**Goal of the exercise:** Return only the lines starting at the line that contains "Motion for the" and ending with the final line of the listing; include both endpoints.

**Data supplied:**
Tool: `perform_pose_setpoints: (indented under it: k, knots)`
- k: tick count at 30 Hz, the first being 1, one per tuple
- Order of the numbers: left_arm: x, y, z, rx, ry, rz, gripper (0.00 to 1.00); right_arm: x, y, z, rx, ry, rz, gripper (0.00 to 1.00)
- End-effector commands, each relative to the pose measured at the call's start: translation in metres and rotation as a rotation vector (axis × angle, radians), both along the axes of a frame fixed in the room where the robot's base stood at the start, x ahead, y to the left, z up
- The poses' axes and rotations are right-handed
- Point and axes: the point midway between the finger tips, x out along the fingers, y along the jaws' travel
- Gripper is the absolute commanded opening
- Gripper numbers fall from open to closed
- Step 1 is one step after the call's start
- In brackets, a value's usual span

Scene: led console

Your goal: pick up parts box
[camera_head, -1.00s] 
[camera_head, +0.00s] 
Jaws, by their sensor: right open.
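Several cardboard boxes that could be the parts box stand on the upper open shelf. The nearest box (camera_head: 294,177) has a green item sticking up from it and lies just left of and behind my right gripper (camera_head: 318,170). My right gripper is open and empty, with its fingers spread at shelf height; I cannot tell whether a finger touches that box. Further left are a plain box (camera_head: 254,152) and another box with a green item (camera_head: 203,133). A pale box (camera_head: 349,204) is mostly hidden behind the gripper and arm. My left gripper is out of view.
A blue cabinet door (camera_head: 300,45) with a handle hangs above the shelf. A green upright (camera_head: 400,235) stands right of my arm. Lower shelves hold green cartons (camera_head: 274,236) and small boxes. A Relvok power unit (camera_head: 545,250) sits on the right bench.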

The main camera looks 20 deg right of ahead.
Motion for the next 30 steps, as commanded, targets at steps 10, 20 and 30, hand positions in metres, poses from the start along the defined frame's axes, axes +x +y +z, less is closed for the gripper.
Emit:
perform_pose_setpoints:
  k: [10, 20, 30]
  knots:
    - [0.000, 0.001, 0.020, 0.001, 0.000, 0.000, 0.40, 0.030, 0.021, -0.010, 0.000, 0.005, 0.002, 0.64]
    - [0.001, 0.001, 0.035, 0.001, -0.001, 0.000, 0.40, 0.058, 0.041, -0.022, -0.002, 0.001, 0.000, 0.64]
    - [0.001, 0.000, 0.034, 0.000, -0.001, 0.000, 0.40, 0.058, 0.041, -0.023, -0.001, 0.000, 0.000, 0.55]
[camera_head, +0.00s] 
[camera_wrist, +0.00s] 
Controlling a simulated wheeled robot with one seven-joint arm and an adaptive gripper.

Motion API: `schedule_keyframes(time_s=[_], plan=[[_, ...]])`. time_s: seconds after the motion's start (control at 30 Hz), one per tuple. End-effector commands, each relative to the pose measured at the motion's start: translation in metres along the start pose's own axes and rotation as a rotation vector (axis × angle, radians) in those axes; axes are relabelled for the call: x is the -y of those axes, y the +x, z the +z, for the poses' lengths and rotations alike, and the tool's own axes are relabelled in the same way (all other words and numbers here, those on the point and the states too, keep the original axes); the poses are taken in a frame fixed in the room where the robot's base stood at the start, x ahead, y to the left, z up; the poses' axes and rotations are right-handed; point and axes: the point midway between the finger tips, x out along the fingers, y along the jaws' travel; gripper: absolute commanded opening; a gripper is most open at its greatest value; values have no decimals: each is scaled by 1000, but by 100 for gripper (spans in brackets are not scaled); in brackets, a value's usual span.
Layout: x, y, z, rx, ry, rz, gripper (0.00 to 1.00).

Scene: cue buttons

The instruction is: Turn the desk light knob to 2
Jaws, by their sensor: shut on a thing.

**Problem solution:**
Motion for the next 30 steps, as commanded, targets at steps 10, 20 and 30, hand positions in metres, poses from the start along the defined frame's axes, axes +x +y +z, less is closed for the gripper.
Emit:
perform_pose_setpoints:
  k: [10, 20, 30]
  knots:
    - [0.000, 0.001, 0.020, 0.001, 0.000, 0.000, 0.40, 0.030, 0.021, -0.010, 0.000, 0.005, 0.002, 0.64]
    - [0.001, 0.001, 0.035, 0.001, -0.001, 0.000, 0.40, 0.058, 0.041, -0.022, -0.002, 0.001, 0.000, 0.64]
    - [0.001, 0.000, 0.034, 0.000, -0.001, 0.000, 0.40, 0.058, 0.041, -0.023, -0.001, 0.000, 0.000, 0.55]
[camera_head, +0.00s] 
[camera_wrist, +0.00s] 
Controlling a simulated wheeled robot with one seven-joint arm and an adaptive gripper.

Motion API: `schedule_keyframes(time_s=[_], plan=[[_, ...]])`. time_s: seconds after the motion's start (control at 30 Hz), one per tuple. End-effector commands, each relative to the pose measured at the motion's start: translation in metres along the start pose's own axes and rotation as a rotation vector (axis × angle, radians) in those axes; axes are relabelled for the call: x is the -y of those axes, y the +x, z the +z, for the poses' lengths and rotations alike, and the tool's own axes are relabelled in the same way (all other words and numbers here, those on the point and the states too, keep the original axes); the poses are taken in a frame fixed in the room where the robot's base stood at the start, x ahead, y to the left, z up; the poses' axes and rotations are right-handed; point and axes: the point midway between the finger tips, x out along the fingers, y along the jaws' travel; gripper: absolute commanded opening; a gripper is most open at its greatest value; values have no decimals: each is scaled by 1000, but by 100 for gripper (spans in brackets are not scaled); in brackets, a value's usual span.
Layout: x, y, z, rx, ry, rz, gripper (0.00 to 1.00).

Scene: cue buttons

The instruction is: Turn the desk light knob to 2
Jaws, by their sensor: shut on a thing.

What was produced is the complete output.